-- START --

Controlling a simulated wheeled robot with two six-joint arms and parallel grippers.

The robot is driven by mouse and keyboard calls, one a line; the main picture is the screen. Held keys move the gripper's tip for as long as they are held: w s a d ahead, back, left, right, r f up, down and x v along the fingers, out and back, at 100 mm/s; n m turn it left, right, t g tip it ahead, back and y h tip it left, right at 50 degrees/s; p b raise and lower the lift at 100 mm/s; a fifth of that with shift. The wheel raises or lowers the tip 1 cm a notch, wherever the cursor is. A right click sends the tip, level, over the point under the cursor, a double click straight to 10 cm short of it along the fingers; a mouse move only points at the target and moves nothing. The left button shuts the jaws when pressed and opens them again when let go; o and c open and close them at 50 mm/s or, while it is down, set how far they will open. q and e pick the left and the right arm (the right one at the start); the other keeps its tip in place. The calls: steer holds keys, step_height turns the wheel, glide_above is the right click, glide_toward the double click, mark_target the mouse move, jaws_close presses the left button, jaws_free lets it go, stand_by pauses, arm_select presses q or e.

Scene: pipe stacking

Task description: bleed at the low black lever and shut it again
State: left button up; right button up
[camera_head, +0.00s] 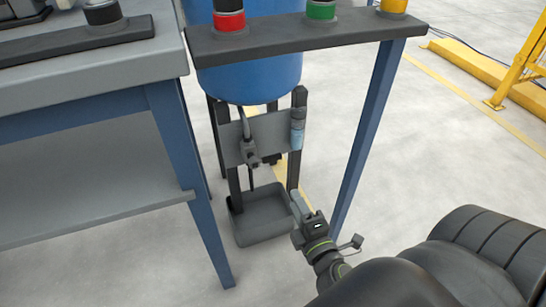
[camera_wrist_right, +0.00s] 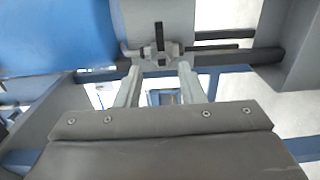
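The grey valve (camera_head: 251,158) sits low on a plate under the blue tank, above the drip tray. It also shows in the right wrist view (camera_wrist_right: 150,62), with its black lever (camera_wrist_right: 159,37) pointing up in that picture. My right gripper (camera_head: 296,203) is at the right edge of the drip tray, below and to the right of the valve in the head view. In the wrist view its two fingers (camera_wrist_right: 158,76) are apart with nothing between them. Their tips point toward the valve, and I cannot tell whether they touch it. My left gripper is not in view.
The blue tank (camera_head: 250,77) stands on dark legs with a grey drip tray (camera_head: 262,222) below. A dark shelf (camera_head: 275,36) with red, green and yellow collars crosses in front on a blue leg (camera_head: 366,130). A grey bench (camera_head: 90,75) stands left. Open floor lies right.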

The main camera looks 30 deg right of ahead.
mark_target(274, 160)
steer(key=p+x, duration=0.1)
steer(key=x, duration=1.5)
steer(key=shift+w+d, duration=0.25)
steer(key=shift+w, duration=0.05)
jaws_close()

-- END --
-- START --

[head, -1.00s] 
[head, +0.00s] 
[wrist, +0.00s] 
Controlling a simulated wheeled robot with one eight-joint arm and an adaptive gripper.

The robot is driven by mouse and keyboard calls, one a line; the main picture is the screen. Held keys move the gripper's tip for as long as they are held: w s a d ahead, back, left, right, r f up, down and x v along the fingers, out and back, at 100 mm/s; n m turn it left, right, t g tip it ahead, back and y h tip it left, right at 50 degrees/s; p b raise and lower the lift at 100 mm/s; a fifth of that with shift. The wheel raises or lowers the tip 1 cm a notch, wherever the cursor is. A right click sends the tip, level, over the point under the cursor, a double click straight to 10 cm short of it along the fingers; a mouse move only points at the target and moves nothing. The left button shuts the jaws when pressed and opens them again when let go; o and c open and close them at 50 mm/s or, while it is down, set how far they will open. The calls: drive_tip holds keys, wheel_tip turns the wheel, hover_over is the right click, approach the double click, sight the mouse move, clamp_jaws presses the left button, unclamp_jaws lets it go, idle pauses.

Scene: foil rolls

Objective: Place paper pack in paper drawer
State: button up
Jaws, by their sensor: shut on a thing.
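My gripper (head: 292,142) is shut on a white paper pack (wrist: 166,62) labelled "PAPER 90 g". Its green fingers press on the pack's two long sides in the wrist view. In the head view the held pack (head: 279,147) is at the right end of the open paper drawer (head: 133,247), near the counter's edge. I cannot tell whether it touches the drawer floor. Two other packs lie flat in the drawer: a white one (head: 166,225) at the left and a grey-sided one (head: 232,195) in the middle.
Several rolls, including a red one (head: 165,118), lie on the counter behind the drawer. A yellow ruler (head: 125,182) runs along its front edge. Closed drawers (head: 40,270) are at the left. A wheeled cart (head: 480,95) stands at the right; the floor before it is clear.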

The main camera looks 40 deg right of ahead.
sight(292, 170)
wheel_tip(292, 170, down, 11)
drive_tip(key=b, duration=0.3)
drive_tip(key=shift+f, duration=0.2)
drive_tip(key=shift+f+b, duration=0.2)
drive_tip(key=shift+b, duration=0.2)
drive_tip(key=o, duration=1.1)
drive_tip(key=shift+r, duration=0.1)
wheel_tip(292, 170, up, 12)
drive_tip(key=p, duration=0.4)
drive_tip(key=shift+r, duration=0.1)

-- END --

PROBLEM DESCRIPTION:
Go through the records and copy each line with "State" in it.

TASK OUTPUT:
State: left button up; right button up
State: button up

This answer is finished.